One of the great things about Doctor Who is that with all of the back stories to watch through, and all the present stories to continue watching, there is a good chance that any given Doctor Who fan has watched the stories in their own, unique order. For example, I am perhaps the only Doctor Who fan to watch The Rings of Akhaten and The Gunfighters next to each other. I am also probably in a small minority who watched The Gunfighters after A Town Called Mercy, the revival Doctor Who episode that has The Doctor visiting the old west, as he did in "The Gunfighters". So many of my impressions were formed backwards.

The Rings of Akhatan was a gorgeous special effects spectacular, with many different alien races and computer generated space imagery that would have been amazing to anyone in the 1960s. And it was full of science fiction, and the Doctor behaving heroically. And for all of that, it fell (in my opinion) flat, or at least overreached its grip.

On the other hand, we have "The Gunfighters", which uses no science fiction elements (beyond The TARDIS delivering our crew to the Old West in the first place), and with a few wobbly sets. In this episode, The Doctor does very little that could be considered heroic, bumbling from one plot twist to another, managing to lose a tooth, and prudely refusing guns and alcohol thrust into his hands. His companions are similarly useless, and they manage to do nothing to help anyone. In addition, the plot is stitched together from history and romance, and is padded by many comings and goings to pad it out into four episodes. It is also a weird mixture of comic and tragic, with people dying (not always convincingly) mixed in with slapstick.

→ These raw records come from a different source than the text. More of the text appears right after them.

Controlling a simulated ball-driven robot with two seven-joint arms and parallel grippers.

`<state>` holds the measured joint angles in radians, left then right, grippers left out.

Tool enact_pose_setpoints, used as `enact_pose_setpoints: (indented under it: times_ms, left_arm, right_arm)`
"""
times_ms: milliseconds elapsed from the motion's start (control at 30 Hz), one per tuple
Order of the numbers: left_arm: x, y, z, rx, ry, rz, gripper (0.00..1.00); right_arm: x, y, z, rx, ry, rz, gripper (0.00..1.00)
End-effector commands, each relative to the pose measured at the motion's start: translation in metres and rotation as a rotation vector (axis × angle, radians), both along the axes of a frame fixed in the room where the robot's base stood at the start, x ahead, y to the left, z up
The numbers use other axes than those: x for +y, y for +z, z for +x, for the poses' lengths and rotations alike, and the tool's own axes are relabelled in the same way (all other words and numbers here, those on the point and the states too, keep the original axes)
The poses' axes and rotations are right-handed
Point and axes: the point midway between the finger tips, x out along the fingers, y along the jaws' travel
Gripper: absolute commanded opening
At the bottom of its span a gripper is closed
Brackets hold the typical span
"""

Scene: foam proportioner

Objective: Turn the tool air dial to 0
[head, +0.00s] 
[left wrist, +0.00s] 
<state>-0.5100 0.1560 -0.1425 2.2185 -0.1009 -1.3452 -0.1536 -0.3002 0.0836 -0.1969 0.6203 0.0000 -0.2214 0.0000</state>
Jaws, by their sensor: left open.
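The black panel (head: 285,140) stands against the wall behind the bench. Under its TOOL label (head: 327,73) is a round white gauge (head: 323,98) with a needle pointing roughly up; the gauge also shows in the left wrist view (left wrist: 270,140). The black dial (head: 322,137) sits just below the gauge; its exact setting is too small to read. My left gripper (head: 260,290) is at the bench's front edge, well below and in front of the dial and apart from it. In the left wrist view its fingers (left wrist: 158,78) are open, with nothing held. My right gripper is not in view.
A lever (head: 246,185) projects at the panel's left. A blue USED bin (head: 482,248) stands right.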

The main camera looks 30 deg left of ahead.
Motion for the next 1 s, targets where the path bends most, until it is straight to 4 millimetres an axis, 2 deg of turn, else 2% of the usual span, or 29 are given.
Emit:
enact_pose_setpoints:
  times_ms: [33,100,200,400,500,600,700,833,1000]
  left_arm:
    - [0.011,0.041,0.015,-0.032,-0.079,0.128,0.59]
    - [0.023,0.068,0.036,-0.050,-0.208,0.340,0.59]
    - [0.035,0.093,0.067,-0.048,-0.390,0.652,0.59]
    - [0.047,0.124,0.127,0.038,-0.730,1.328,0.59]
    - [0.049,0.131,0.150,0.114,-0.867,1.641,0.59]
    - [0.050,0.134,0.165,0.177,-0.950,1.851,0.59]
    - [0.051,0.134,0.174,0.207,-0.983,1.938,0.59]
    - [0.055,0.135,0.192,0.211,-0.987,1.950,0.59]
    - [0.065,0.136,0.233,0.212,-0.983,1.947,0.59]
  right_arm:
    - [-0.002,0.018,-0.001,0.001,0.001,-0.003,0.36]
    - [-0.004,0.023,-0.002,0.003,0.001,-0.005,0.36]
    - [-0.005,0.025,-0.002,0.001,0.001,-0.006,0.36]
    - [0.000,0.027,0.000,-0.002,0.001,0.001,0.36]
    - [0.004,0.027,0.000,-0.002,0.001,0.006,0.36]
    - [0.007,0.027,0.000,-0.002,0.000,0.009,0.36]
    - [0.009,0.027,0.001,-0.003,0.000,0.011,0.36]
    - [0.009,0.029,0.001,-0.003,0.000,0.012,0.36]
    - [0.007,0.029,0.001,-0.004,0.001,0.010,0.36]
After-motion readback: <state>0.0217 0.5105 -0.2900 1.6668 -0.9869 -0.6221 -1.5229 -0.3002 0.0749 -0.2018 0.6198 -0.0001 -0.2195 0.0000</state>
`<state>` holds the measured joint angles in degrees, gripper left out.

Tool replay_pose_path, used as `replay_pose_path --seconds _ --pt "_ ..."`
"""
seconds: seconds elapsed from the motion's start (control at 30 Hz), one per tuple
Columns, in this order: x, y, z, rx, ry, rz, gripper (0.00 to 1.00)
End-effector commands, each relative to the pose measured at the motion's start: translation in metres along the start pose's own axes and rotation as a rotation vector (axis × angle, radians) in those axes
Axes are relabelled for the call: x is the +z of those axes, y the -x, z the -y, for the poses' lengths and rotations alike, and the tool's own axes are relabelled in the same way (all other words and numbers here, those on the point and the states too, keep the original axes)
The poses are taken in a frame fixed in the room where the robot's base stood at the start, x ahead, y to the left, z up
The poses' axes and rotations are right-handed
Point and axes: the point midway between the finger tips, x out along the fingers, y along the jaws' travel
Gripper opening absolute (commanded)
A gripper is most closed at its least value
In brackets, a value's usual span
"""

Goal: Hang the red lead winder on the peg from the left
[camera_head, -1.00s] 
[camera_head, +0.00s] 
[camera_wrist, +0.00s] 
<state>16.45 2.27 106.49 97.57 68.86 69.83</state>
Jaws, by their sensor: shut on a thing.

The one thing the two episodes have in common is singing. And a lot of it. "The Gunfighters" has a comic ballad sung to narrate the events, an innovation at the time and (as far as I know) one that has not been repeated.

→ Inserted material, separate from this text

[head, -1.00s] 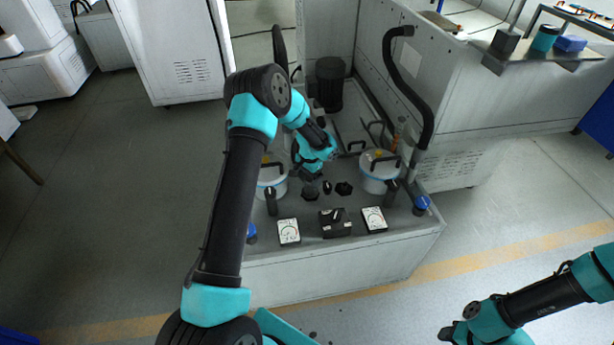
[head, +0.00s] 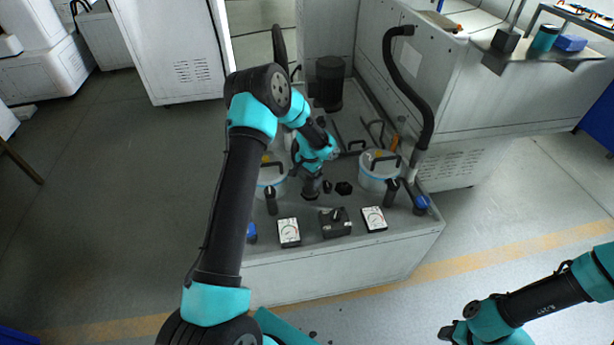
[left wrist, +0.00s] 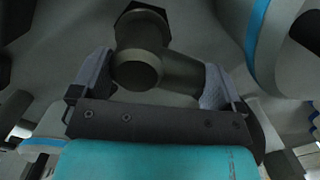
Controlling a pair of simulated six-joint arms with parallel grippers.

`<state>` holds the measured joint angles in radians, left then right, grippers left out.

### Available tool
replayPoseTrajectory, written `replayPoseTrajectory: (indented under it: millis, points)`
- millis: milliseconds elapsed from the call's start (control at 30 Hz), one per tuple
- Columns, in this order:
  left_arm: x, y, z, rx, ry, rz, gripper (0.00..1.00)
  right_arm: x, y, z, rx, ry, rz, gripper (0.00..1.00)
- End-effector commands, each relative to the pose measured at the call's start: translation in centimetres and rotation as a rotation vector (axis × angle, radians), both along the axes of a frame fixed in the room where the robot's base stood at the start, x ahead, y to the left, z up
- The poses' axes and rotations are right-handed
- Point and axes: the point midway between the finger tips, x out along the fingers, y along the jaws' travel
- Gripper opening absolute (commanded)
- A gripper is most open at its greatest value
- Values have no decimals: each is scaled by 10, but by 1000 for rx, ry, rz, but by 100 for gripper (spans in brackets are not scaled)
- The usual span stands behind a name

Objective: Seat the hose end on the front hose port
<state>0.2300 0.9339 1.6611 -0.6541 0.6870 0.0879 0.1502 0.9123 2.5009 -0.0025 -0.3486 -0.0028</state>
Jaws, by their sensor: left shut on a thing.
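My left gripper (head: 312,174) reaches down over the front panel of the grey machine. In the left wrist view its two grey fingers (left wrist: 156,80) are shut on a dark grey branched pipe fitting, which I take for the hose end (left wrist: 135,72). Its far end meets or overlaps a black hexagonal collar, apparently the front hose port (left wrist: 143,10). I cannot tell whether the fitting is fully down on it. In the head view, the hose end (head: 311,188) shows as a dark stub under the gripper and hides most of that port. My right gripper (head: 449,332) is low at the right, away from the machine.
Another black hexagonal port (head: 343,188) lies to the right. White lidded tubs (head: 380,176) flank the ports. Upright black handles (head: 270,203), dial gauges (head: 289,232) and a black switch box (head: 335,224) stand in front. A black hose (head: 401,75) arches behind at right.

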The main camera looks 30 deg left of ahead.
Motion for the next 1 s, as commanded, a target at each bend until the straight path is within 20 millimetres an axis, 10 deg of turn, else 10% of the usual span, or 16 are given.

"The Gunfighters" was also not a particularly popular episode, and is considered to be one of the episodes that drove a nail into the idea of solely historical episodes.

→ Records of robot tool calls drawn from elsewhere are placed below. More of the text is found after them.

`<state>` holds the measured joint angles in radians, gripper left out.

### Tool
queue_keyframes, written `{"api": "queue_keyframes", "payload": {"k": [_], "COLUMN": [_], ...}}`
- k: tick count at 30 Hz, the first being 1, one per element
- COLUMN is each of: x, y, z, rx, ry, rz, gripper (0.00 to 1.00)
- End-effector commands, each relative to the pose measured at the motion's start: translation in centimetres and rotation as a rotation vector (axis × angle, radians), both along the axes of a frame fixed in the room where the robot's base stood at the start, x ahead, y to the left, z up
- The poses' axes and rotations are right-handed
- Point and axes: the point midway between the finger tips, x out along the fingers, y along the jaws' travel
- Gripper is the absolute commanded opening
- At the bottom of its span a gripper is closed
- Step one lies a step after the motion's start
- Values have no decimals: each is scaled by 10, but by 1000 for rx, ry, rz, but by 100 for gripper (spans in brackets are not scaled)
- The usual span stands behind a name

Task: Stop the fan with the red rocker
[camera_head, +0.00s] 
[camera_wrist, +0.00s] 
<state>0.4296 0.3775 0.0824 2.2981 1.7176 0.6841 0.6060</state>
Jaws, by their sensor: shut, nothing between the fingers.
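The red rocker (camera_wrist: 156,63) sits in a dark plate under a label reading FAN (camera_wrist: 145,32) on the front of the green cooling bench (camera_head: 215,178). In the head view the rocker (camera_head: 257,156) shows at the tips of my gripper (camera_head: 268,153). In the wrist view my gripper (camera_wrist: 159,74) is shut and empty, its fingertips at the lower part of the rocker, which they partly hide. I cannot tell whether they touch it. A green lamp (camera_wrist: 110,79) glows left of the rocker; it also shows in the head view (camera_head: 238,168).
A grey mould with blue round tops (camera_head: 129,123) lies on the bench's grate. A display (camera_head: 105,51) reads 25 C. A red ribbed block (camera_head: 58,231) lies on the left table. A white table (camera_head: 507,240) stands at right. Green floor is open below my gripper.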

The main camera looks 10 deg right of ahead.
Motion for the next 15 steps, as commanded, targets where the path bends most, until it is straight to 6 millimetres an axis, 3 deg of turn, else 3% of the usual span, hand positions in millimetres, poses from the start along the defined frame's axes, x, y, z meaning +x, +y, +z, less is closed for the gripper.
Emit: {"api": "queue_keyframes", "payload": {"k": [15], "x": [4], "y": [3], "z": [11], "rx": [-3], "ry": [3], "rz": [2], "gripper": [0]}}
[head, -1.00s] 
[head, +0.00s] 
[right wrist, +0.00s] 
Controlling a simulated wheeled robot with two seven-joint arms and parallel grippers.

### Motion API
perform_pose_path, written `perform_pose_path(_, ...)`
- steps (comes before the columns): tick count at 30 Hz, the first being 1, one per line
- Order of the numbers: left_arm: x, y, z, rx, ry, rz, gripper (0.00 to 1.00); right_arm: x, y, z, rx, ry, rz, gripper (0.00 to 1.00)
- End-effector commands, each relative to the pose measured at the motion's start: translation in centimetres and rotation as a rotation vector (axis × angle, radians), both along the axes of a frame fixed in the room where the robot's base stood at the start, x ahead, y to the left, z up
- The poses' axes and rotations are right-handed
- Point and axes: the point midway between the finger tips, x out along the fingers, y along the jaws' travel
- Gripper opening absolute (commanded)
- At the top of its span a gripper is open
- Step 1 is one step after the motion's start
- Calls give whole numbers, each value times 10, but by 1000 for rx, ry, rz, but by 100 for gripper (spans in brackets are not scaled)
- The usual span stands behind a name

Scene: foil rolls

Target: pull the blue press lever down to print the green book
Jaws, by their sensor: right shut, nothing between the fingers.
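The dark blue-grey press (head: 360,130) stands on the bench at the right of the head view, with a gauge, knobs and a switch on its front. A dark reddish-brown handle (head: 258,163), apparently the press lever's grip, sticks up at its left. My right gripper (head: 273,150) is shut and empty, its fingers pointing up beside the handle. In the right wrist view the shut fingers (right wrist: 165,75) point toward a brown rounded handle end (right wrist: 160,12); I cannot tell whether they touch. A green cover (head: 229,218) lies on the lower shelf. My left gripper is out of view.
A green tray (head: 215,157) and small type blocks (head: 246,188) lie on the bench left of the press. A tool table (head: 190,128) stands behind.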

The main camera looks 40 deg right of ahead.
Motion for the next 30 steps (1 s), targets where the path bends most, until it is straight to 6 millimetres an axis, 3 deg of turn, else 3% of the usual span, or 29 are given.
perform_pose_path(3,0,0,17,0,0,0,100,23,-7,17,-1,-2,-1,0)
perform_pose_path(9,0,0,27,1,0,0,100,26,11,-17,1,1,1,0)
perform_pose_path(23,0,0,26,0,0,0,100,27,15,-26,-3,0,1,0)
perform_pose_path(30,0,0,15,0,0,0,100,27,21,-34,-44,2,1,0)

And yet, from my perspective, after watching the somewhat hypertrophied "Rings of Akhatan", the seemingly silly, charming "The Gunfighters" was a refreshing change. The Doctor, to me, is more convincing when he is in the middle of things that he doesn't quite understand, when he is muddling between double crossing teams he doesn't understand, then when he is heroically settings things right. And although some of the slapstick and black comedy might not be too everyone's taste, and perhaps this wasn't it at its finest instance, it still worked for me. With Doctor Who, there is little to nothing that I've heard all fans agree on, and this is why: that this quickly stitched together story from 1966 should appeal to me more than a well produced and richly done episode from 2013 is something that I can't really defend, or really even explain. It is just part of the endless charm of Doctor Who.